■ Dataset excerpts:

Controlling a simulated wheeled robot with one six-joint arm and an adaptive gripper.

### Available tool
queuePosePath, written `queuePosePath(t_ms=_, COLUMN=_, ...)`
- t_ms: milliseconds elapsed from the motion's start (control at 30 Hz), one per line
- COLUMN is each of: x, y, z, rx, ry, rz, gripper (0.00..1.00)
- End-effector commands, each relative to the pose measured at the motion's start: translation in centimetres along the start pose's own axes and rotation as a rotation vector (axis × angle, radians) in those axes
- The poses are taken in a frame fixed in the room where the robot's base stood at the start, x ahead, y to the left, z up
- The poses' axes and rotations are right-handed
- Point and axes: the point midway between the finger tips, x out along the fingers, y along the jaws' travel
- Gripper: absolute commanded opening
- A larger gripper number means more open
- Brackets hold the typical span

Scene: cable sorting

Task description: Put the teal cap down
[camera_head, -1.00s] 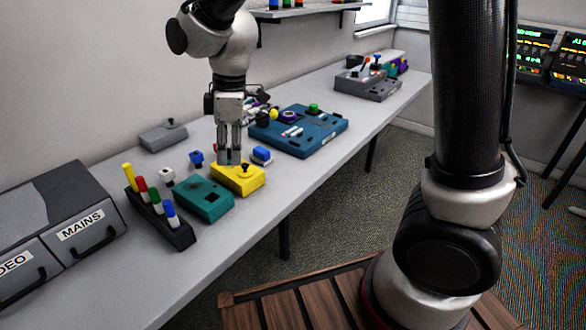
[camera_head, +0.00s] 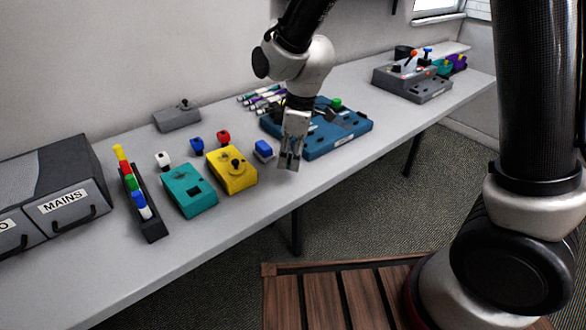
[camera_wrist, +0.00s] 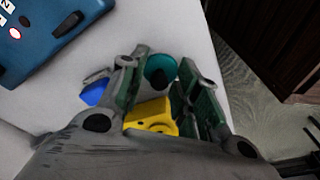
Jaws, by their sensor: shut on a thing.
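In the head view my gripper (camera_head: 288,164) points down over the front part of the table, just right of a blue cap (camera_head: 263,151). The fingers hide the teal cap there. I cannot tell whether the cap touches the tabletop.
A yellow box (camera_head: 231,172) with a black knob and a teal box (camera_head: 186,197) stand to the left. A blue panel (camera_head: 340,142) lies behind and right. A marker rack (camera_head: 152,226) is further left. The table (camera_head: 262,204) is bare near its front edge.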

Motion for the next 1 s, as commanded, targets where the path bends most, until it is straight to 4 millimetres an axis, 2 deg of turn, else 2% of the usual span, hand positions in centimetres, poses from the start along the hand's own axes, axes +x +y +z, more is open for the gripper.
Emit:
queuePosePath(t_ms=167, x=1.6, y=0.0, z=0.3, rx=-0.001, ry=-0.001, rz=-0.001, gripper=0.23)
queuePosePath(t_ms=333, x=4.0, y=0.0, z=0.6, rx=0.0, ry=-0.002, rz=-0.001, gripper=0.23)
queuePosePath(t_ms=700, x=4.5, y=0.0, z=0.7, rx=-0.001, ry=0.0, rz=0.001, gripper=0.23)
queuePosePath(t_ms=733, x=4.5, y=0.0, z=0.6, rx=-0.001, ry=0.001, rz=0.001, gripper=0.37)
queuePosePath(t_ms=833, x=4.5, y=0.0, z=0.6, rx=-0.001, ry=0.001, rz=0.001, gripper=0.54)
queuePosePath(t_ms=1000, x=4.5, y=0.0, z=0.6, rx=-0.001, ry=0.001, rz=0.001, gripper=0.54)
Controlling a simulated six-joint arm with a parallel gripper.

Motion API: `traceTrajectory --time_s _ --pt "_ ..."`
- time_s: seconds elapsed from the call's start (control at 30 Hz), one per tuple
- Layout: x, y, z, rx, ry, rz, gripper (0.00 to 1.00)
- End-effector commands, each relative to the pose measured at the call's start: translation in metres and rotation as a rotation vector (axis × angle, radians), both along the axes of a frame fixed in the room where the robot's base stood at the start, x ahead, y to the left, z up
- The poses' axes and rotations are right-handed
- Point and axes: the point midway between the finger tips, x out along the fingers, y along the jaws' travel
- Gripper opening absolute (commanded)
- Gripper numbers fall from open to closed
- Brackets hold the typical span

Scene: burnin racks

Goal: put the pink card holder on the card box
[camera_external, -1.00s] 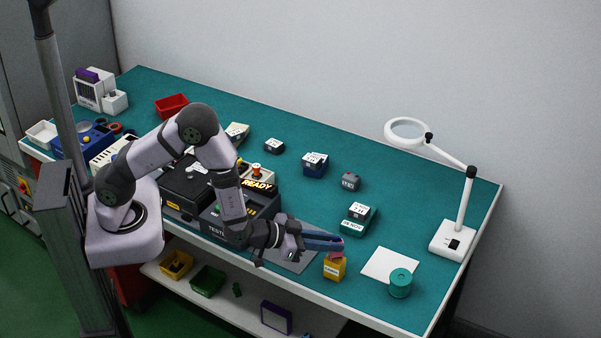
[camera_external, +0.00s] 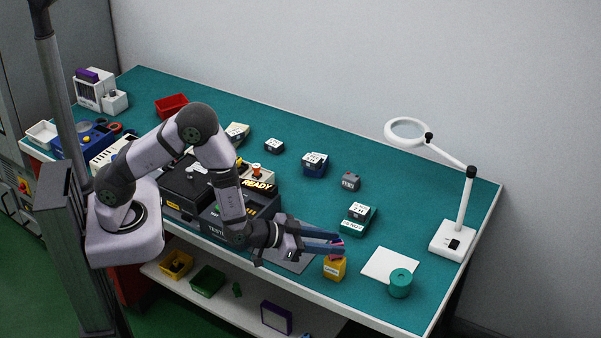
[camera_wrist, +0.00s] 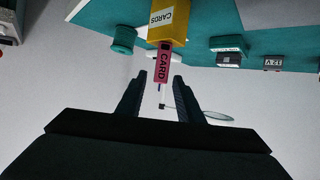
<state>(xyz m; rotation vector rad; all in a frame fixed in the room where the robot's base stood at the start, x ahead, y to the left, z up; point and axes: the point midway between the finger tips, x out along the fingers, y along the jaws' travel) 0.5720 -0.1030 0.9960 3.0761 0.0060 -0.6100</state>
* * *
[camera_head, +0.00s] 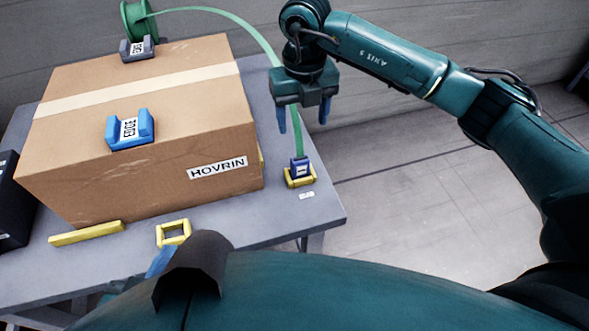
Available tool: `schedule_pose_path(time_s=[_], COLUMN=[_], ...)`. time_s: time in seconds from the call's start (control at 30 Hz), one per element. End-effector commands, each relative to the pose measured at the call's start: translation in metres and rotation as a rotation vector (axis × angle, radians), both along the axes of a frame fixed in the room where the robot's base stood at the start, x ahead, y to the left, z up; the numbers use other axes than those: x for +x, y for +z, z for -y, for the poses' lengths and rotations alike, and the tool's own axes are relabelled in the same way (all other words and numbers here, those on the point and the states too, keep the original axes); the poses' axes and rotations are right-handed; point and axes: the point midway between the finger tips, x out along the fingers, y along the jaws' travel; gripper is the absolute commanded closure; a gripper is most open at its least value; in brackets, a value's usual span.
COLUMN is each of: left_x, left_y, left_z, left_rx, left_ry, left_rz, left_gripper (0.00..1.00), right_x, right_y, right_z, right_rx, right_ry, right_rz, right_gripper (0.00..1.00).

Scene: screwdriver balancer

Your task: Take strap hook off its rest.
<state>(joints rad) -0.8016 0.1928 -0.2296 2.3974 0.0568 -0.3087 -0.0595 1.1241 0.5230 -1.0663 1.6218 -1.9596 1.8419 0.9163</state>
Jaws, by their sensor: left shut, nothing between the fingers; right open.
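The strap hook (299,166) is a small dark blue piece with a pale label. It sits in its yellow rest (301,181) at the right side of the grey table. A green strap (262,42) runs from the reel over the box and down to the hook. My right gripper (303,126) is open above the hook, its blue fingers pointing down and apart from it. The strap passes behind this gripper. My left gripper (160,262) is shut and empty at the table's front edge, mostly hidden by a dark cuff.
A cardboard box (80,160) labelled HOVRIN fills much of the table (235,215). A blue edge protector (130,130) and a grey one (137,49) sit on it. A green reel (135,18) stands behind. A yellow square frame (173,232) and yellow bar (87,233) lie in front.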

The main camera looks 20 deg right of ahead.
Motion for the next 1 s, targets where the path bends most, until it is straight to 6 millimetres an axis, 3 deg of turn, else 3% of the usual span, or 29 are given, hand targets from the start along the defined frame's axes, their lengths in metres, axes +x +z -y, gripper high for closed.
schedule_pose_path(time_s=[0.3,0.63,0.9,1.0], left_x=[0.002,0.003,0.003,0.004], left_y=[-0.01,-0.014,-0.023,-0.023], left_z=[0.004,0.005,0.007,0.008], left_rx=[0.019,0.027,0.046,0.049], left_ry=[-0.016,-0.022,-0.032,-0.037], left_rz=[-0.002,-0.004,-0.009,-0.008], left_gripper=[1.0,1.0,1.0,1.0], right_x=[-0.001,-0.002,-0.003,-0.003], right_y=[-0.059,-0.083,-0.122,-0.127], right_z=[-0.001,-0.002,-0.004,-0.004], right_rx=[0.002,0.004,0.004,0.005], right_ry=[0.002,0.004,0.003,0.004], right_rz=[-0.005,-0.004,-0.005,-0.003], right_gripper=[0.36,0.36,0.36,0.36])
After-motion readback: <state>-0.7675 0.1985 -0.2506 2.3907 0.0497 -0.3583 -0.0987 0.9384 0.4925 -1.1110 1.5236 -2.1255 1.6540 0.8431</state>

■ Work required: Report the number of lines above containing the word "Controlling", with no other text.

■ Output of the exercise: 2